Je devais une visite au président ; un jour je m’habillai de noir. Le thermomètre marquait toujours quatre-vingt-dix degrés Farenheit. En attendant qu’on vînt me prévenir que la personne avec laquelle je devais aller chez le président était prête, j’allai voir mon canot dans le petit bras du rio où il était encore. Qu’on se représente un monsieur bien vêtu, bien cravaté, possesseur d’un gant presque nul, assis sur des amas de feuilles de cocotiers ; à quelques pas de lui un cochon enfoui dans la vase, entouré d’une certaine quantité de vautours noirs qui se disputaient des restes de tortue en faisant entendre un petit cri comme des chats fâchés. Un arbre dominant le tout était complétement chargé-de ces vilains animaux ; tous les jardins du voisinage, entourés de pieux, étaient également envahis. À la moindre panique, ces affreuses bêtes s’envolaient en faisant le bruit d’une machine à vapeur ; il en était de même quand l’une d’elles avait eu la chance de se procurer quelque morceau délicat. Et il faut bien se garder d’en tuer aucune : il s’agit de la prison et de l’amende ; car on s’en sert pour nettoyer les rues et les places, sur lesquelles j’ai vu jeter des quantités d’ordures et les restes de tortues qu’on ne peut pas utiliser.

Cascade sur le rio Negro.

Rien de plus atroce que les souffrances de ces malheureuses bêtes.
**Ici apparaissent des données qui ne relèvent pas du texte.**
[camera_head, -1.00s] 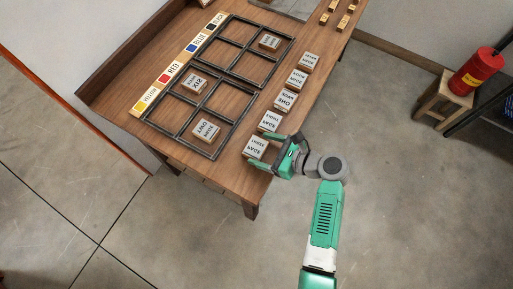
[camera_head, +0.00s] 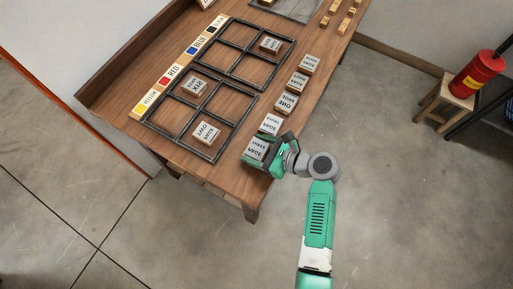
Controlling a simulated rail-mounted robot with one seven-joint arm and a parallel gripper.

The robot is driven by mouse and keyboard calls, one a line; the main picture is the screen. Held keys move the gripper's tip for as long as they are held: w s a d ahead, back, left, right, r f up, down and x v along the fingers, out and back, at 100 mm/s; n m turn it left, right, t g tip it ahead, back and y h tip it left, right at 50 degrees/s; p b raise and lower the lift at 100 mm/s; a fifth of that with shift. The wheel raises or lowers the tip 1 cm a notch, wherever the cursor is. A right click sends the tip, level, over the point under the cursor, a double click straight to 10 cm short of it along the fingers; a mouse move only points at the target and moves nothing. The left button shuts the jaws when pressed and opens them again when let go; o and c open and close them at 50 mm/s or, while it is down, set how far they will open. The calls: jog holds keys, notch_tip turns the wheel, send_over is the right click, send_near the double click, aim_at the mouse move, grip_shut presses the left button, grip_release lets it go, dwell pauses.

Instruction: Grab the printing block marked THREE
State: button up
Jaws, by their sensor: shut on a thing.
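My gripper (camera_head: 259,152) is at the front end of the right-hand row of blocks on the table. It is shut on the nearest block (camera_head: 256,147), a wooden block with a grey top, with its fingers low beside the block. The block appears to be at table height; I cannot tell whether it is lifted. Its label is upside down and too small to read surely. Just behind it stands another block (camera_head: 270,123), whose small upside-down label may read THREE. I cannot be sure which block is marked THREE.
More blocks, including one that seems marked ONE (camera_head: 286,103), continue up the table's right edge. Two dark frames (camera_head: 184,146) (camera_head: 267,88) with blocks inside lie to the left. Colour name strips (camera_head: 166,79) line the left side. A red extinguisher (camera_head: 476,72) stands far right.

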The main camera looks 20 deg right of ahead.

Tous les matins j’entendais de mon réduit des éclats de rires sous ma fenêtre. Ordinairement je m’intéressais assez peu aux travaux des esclaves de la maison que j’habitais. Comme toujours, si on tirait de l’eau au puits, on faisait tout haut des commentaires ; si une négresse portait, selon l’usage, un pot, une écuelle ou un parapluie, c’était un prétexte à conversation. Depuis longtemps déjà j’étais blasé là-dessus, ainsi que sur bien d’autres choses ; mais ces éclats de rires avaient tant d’écho !… J’avais déjà fait le portrait de plusieurs mulâtresses indiennes, partie du mobilier du maître de mon galetas. J’avais une espèce de prédilection pour une grande et belle fille indienne à grosses joues, à bouche riante ; elle se nommait Philis : on aurait dit la bonté même : mais cette fois, il me suffit de laisser tomber de ma fenêtre un regard dans la rue, pour la prendre en horreur. Ma protégée, armée d’une hache, était retroussée jusqu’au coude ; sa robe rose à volants était pleine de sang. Elle venait de détacher le plastron de la carapace d’une tortue à coups de hache. Un autre de mes modèles, une petite fille moitié indienne et moitié négresse et Mme sa mère jouaient à qui prendrait la tête de la victime, et comme la force de la pauvre bête était très-grande, elle leur glissait entre les doigts. C’était surtout cette partie du drame qui donnait tant de joie à l’assemblée. Polycarpe seul ne riait pas : il dormait.